(RECORDED DATA)
■ ■ ■ ■
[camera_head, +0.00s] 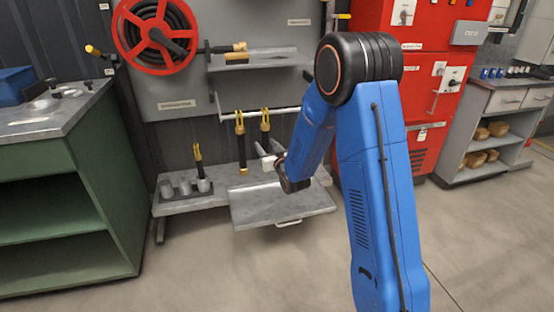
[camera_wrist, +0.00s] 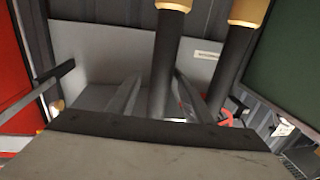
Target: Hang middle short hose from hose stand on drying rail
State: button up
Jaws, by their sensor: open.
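The hose stand (camera_head: 184,203) has grey cups on the low bench at left. One short black hose with yellow prongs (camera_head: 198,158) stands upright in its right cup; the other cups look empty. Two short hoses hang at the drying rail (camera_head: 284,111), a left one (camera_head: 241,143) and a right one (camera_head: 265,127). My gripper (camera_head: 264,156) is at the right hose's lower part. In the wrist view my open fingers (camera_wrist: 152,98) stand either side of that hose (camera_wrist: 163,68); contact is unclear. The left hose (camera_wrist: 234,60) is beside them.
A grey tray with a handle (camera_head: 282,207) projects from the bench under my gripper. A shelf (camera_head: 260,60) with a nozzle is above the rail. A red hose reel (camera_head: 156,36) is upper left, a green cabinet (camera_head: 110,175) left, red cabinets (camera_head: 424,75) right. Front floor is clear.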

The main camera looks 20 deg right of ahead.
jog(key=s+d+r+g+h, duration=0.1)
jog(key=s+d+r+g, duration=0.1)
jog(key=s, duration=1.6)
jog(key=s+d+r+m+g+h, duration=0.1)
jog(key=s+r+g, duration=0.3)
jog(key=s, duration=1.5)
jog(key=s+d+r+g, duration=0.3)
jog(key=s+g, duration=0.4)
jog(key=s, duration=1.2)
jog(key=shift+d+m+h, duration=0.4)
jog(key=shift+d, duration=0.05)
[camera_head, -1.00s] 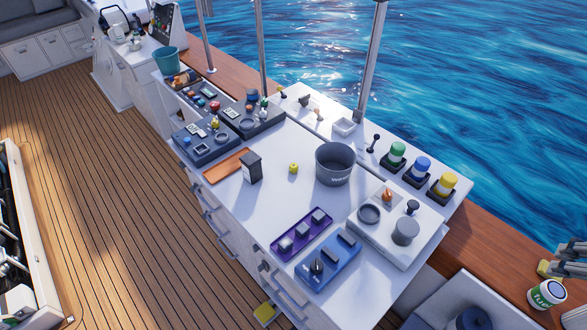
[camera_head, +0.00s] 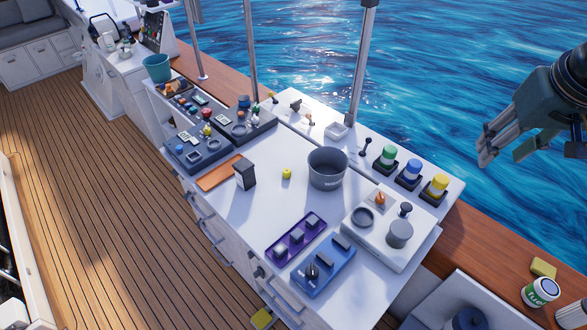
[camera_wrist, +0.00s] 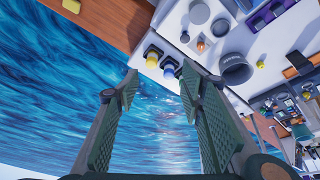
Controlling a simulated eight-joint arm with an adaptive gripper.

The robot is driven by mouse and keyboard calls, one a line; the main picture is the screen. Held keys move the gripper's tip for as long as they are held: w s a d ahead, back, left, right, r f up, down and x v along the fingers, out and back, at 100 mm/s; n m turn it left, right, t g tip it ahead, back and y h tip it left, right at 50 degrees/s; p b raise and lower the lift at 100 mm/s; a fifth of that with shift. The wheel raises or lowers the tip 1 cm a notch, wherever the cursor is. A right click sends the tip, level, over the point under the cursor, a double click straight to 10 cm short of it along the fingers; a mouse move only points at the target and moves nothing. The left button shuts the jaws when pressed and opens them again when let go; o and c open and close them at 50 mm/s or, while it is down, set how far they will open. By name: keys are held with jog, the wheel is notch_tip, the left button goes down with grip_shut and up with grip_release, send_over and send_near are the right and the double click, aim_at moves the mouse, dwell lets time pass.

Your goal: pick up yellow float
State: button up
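The yellow float (camera_head: 287,173) is a small yellow piece standing on the white counter (camera_head: 225,215), between the black box and the grey bucket. It also shows small in the wrist view (camera_wrist: 261,65), at the right beside the bucket. My gripper (camera_head: 500,150) is at the far right in the head view, over the water side and well away from the float. In the wrist view its two fingers (camera_wrist: 158,80) stand wide apart with nothing between them.
A grey bucket (camera_head: 327,170) stands right of the float and a black box (camera_head: 245,174) left of it. Green, blue and yellow lidded jars (camera_head: 411,172) line the water side. Purple (camera_head: 297,236) and blue (camera_head: 325,264) trays lie in front. Upright poles (camera_head: 358,70) rise behind.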

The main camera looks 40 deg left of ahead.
■ ■ ■ ■
(STATED GOAL) Leave out all images, then reproduce the entries above exactly.

(ANSWER FOR THE TASK)
[camera_head, +0.00s] 
[camera_wrist, +0.00s] 
Target: Hang middle short hose from hose stand on drying rail
State: button up
Jaws, by their sensor: open.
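The hose stand (camera_head: 184,203) has grey cups on the low bench at left. One short black hose with yellow prongs (camera_head: 198,158) stands upright in its right cup; the other cups look empty. Two short hoses hang at the drying rail (camera_head: 284,111), a left one (camera_head: 241,143) and a right one (camera_head: 265,127). My gripper (camera_head: 264,156) is at the right hose's lower part. In the wrist view my open fingers (camera_wrist: 152,98) stand either side of that hose (camera_wrist: 163,68); contact is unclear. The left hose (camera_wrist: 234,60) is beside them.
A grey tray with a handle (camera_head: 282,207) projects from the bench under my gripper. A shelf (camera_head: 260,60) with a nozzle is above the rail. A red hose reel (camera_head: 156,36) is upper left, a green cabinet (camera_head: 110,175) left, red cabinets (camera_head: 424,75) right. Front floor is clear.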

The main camera looks 20 deg right of ahead.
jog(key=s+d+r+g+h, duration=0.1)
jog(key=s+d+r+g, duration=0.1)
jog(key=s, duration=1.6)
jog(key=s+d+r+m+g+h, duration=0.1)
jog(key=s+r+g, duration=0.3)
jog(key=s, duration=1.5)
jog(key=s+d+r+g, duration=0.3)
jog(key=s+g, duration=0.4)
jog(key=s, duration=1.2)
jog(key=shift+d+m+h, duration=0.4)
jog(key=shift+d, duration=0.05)
[camera_head, -1.00s] 
[camera_head, +0.00s] 
[camera_wrist, +0.00s] 
Controlling a simulated eight-joint arm with an adaptive gripper.

The robot is driven by mouse and keyboard calls, one a line; the main picture is the screen. Held keys move the gripper's tip for as long as they are held: w s a d ahead, back, left, right, r f up, down and x v along the fingers, out and back, at 100 mm/s; n m turn it left, right, t g tip it ahead, back and y h tip it left, right at 50 degrees/s; p b raise and lower the lift at 100 mm/s; a fifth of that with shift. The wheel raises or lowers the tip 1 cm a notch, wherever the cursor is. A right click sends the tip, level, over the point under the cursor, a double click straight to 10 cm short of it along the fingers; a mouse move only points at the target and moves nothing. The left button shuts the jaws when pressed and opens them again when let go; o and c open and close them at 50 mm/s or, while it is down, set how far they will open. By name: keys are held with jog, the wheel is notch_tip, the left button goes down with grip_shut and up with grip_release, send_over and send_near are the right and the double click, aim_at moves the mouse, dwell lets time pass.

Your goal: pick up yellow float
State: button up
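The yellow float (camera_head: 287,173) is a small yellow piece standing on the white counter (camera_head: 225,215), between the black box and the grey bucket. It also shows small in the wrist view (camera_wrist: 261,65), at the right beside the bucket. My gripper (camera_head: 500,150) is at the far right in the head view, over the water side and well away from the float. In the wrist view its two fingers (camera_wrist: 158,80) stand wide apart with nothing between them.
A grey bucket (camera_head: 327,170) stands right of the float and a black box (camera_head: 245,174) left of it. Green, blue and yellow lidded jars (camera_head: 411,172) line the water side. Purple (camera_head: 297,236) and blue (camera_head: 325,264) trays lie in front. Upright poles (camera_head: 358,70) rise behind.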

The main camera looks 40 deg left of ahead.

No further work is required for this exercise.